At issue, Tompkins County Director of Assessment Jay Franklin told the committee, is about $8,000 to $8,500 in property taxes ECC paid during 2021 and 2022 to Tompkins County, the Town of Enfield, and the Ithaca City School District. The problem’s been fixed now. The 2022 paperwork was filed on time, Franklin said. The building is exempt for this year’s tax cycle.
“This is not something I could do on my own, to allow this refund to happen,” Franklin cautioned. He said he’d need state action, a specially-passed waiver under New York’s Home Rule Law.
But again, there’s a catch. Tompkins County can’t waive the tax until New York passes the law. But the State Legislature won’t consider the law until Tompkins County resolves its intent to apply it to the ECC.
“The State doesn’t want to do anything unless the County is going to support this provision,” Franklin told the Government Operations Committee.
This legislative circumambulation might actually work.
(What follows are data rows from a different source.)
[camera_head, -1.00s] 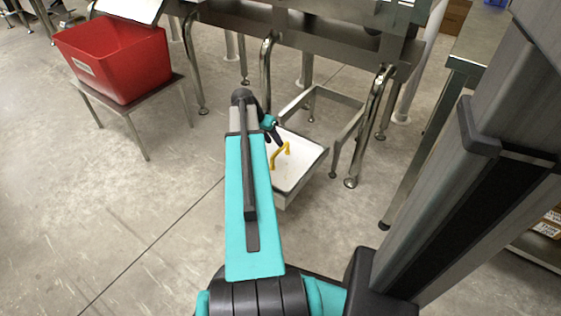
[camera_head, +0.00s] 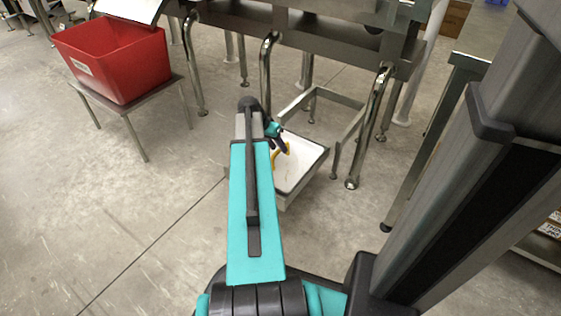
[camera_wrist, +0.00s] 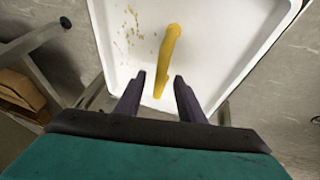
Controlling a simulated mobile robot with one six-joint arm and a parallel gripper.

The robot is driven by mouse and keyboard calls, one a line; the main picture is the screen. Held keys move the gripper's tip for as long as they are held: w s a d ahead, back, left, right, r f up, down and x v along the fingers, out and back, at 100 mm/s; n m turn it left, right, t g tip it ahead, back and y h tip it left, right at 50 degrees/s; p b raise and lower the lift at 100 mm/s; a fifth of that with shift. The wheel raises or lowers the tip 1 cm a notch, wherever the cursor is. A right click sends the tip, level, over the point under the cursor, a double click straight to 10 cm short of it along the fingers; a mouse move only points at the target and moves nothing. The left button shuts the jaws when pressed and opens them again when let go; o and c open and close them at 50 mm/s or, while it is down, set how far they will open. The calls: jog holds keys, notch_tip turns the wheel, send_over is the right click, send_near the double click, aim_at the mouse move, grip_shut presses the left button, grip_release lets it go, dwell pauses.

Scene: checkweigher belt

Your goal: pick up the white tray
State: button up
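The white tray (camera_head: 312,157) sits low under the steel conveyor frame, partly hidden behind my arm in the head view. It has a yellow handle (camera_head: 284,146) standing up from it. In the wrist view the tray (camera_wrist: 215,40) fills the upper middle, with brownish crumbs on its left part. The yellow handle (camera_wrist: 169,55) runs up between my fingers in the picture. My gripper (camera_wrist: 159,82) is open, with one dark finger on each side of the handle's near end. I cannot tell whether either finger touches it.
A red bin (camera_head: 115,60) stands on a small steel table at the left. Chrome legs (camera_head: 371,125) of the conveyor frame stand close to the tray. The concrete floor (camera_head: 120,210) at the front left is clear.

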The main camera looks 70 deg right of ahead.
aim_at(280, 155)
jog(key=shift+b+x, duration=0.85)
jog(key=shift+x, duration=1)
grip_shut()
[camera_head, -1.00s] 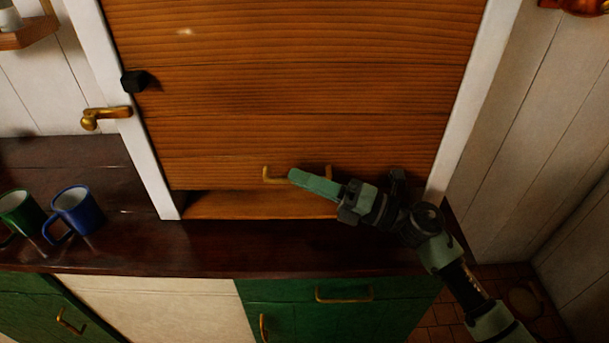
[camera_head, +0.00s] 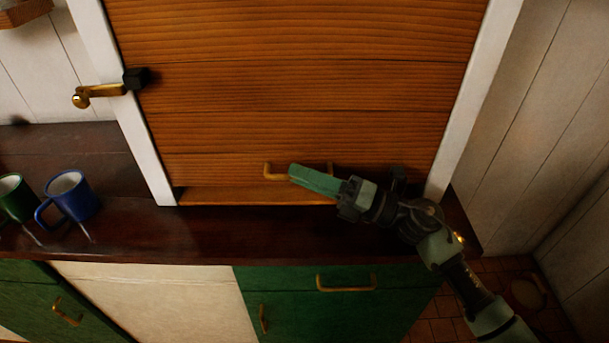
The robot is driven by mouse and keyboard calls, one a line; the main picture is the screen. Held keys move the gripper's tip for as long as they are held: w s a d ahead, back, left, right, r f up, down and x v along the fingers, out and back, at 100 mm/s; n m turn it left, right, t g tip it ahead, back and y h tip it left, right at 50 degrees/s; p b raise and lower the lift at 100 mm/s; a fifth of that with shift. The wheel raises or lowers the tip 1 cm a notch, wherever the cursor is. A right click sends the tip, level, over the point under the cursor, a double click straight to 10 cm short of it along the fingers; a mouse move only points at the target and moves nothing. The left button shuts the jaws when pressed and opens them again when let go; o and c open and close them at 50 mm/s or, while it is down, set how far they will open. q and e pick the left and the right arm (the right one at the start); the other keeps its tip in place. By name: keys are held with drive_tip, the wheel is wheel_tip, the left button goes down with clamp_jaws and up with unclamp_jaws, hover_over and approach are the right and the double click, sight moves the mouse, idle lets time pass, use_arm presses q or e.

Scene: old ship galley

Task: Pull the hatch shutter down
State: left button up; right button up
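The wooden hatch shutter (camera_head: 290,85) fills the white-framed opening, its lower edge close above the sill (camera_head: 240,196), with a narrow strip showing below. A brass handle (camera_head: 275,170) is fixed near its bottom. My right gripper (camera_head: 303,178) is at this handle, its green fingers crossing in front of the bar; whether they are closed on it I cannot tell. A black block (camera_head: 137,78) sits at the shutter's left edge, beside the brass lever (camera_head: 97,95) on the left frame post. My left gripper is not in view.
A blue mug (camera_head: 72,196) and a green mug (camera_head: 14,197) stand on the dark counter (camera_head: 250,232) at the left. The counter below the hatch is clear. Green cupboard fronts with brass handles (camera_head: 345,284) are below.

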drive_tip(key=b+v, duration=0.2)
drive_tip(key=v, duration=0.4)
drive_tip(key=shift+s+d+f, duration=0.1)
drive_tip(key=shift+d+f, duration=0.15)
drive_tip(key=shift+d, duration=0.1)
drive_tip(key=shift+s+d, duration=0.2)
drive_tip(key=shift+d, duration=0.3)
But most likely it will not. And the logjam is not New York State, nor is it the Department of Assessment. Rather, it’s the Government Operations Committee itself. As many as three of its four participating members Thursday were cool to the idea. They declined to recommend the full County Legislature give the ECC what Cortney Bailey asked them to.
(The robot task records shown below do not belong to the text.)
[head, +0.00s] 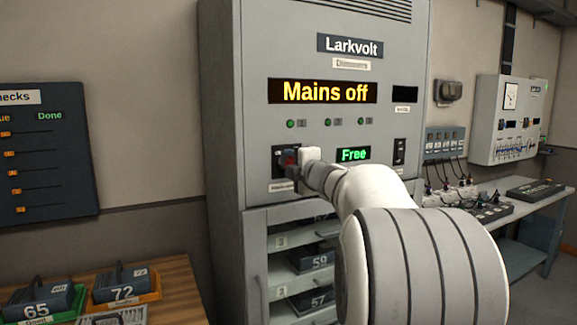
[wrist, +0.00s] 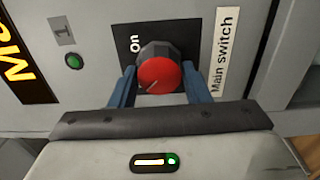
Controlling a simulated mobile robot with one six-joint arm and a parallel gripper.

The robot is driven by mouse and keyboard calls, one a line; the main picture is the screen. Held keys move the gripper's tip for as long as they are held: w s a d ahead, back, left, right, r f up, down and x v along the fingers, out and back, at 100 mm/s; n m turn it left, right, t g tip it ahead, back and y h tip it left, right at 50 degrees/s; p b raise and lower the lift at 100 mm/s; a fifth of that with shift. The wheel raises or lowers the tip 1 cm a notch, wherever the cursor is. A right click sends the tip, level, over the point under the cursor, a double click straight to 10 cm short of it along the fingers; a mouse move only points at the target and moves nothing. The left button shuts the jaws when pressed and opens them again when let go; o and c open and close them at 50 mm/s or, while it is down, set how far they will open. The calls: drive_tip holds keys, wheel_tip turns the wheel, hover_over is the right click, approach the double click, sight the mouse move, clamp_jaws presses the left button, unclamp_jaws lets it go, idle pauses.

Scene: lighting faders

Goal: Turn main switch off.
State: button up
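The main switch is a round knob with a red face (wrist: 160,75) and a dark body, on a black plate of the grey dimmer cabinet. The wrist view shows it between the two blue fingers of my gripper (wrist: 160,84). The fingers lie against its sides, with no clear gap. The pale mark on its face points to the lower left, away from the word "on". The rest of the plate's marking is hidden. In the head view the red knob (head: 289,158) is partly covered by my gripper (head: 293,164). The cabinet display (head: 322,91) reads "Mains off".
A small display (head: 353,155) reads "Free", beside a dark switch (head: 399,151) on the right. Open shelves with numbered modules (head: 310,259) lie below. A wooden table (head: 178,285) with numbered units stands left, and a bench (head: 520,207) with equipment stands right.

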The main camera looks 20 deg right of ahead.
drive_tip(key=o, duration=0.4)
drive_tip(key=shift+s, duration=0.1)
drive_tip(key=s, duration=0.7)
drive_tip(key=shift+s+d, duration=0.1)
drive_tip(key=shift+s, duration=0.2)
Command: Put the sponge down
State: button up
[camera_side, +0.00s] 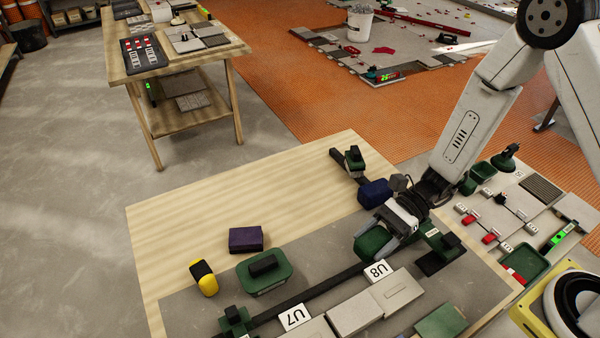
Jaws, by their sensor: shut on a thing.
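My gripper (378,240) points down at the right of the near wooden table (160,230). Its fingers are shut on a dark green rounded block (371,244), low over the grey work area; the arm and fingers hide part of it. I cannot tell for certain that this block is the sponge, or whether it touches the surface. A dark purple block (245,239) lies on the bare wood to the left. A dark blue block (375,193) sits just behind my gripper.
A green tool with a black handle (265,273) and a yellow-black tool (203,278) lie left of my gripper. A dark bar (320,286) runs behind tiles labelled U7 (293,317) and U8 (379,270). The wood at the back left is clear.

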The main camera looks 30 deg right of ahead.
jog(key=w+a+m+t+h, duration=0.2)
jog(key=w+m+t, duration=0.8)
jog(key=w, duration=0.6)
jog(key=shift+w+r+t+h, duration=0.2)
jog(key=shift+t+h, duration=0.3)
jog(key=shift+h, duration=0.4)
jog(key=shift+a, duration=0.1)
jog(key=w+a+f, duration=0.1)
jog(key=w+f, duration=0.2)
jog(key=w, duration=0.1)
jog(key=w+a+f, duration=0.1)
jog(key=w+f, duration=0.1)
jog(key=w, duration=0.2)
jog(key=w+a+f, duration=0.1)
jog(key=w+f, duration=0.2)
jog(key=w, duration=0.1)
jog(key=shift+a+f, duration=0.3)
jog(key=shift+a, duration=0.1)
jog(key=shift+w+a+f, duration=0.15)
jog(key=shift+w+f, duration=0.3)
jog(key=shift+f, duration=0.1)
“I’m really concerned about creating a precedent,” committee member Mike Lane said. “I’m afraid that if we ask for state legislation on this, then the next time it happens, the next one’s going to want state legislation. It’s happened more than once in the past.”
“I’d like to help this organization,” Danby’s Dan Klein conceded. “And I don’t know what I would say to a farmer or a senior who would say, ‘well, why can’t I get exempt; why can’t I get an exception to the deadline?’ I wouldn’t have an answer.”
Member Rich John tossed out a potential lifeline. But it’s one that even if it worked, the ECC’s acceptance of it might cost it more than it would gain. John indicated he’d consider offering the ECC its $8,000 tax rebate under the County’s much-heralded $6.5 Million Community Recovery Fund. The ECC is already a Recovery Fund applicant. The agency seeks $206,000 to build a mental health wing onto its Community Center. A tax bailout would only pay the ECC about four per cent of its original ask. By that benchmark, Tompkins County would get the better of the bargain.
With committee chair Amanda Champion sensing a conflict of interest, vice-chair Susan Currey presided over the discussion. She appeared bewildered at times.
“So it seems as though we’ve found a way to help?” Curry questioned, after other members pondered whether to ask the County Attorney to draft some enabling resolution, or else offer the Recovery Fund option instead.
“Perhaps,” Rich John answered, “But I don’t think we have the votes to pass a resolution today.”
Or maybe, next month. Or maybe, ever. Cortney Bailey said she’d zoom-out and go back to her other work. And that may be where it all ends. At least, until the next meeting.